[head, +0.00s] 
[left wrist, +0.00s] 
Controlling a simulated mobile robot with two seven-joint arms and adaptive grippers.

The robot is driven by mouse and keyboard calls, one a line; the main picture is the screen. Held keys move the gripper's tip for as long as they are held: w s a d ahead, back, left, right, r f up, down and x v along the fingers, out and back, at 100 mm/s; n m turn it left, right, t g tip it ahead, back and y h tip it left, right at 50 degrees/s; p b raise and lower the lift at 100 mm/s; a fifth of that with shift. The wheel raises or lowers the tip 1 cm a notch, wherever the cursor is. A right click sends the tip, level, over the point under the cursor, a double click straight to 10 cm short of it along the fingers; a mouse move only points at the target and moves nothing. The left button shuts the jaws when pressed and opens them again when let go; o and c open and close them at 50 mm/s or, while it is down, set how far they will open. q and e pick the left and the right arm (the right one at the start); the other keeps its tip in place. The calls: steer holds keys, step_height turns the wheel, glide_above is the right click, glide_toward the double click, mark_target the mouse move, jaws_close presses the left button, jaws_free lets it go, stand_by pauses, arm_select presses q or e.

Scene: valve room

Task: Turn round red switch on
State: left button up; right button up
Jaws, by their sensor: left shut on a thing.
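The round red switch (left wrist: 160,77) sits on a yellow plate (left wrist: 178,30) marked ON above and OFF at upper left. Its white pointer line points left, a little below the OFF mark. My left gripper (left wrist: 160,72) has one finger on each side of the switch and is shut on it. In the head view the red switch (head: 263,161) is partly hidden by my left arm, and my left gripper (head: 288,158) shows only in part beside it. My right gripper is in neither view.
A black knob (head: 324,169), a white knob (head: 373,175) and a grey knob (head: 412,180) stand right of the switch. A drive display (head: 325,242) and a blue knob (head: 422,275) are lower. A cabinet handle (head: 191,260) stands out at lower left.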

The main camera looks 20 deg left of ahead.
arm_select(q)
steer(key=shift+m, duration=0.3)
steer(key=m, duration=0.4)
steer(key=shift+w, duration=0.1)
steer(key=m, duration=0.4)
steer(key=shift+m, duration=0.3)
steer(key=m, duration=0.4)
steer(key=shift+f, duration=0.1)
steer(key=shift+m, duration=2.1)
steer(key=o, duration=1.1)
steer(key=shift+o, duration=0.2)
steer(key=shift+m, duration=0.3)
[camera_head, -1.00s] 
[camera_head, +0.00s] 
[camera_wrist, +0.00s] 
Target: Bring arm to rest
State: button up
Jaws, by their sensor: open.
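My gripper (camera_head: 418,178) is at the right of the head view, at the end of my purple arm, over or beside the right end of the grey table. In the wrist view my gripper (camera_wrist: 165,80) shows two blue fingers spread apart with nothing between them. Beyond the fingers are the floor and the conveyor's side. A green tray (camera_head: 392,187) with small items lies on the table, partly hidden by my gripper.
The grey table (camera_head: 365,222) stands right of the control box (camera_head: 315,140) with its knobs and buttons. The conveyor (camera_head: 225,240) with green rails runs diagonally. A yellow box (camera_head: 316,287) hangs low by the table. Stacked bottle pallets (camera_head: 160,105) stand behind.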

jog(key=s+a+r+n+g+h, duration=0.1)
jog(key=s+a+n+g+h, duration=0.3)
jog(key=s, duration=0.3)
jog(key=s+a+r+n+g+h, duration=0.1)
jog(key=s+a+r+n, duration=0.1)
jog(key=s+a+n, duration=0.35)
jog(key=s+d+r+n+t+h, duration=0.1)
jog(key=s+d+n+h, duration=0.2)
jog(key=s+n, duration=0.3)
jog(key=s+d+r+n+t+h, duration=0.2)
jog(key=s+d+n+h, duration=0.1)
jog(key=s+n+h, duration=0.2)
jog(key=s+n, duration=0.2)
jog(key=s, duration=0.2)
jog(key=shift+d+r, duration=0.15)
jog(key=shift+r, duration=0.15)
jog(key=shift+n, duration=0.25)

**The exercise**.
Copy out the listing above, line by line and exactly, from its first line to the line holding "Controlling a simulated", inclusive.

**Result**.
[head, +0.00s] 
[left wrist, +0.00s] 
Controlling a simulated mobile robot with two seven-joint arms and adaptive grippers.

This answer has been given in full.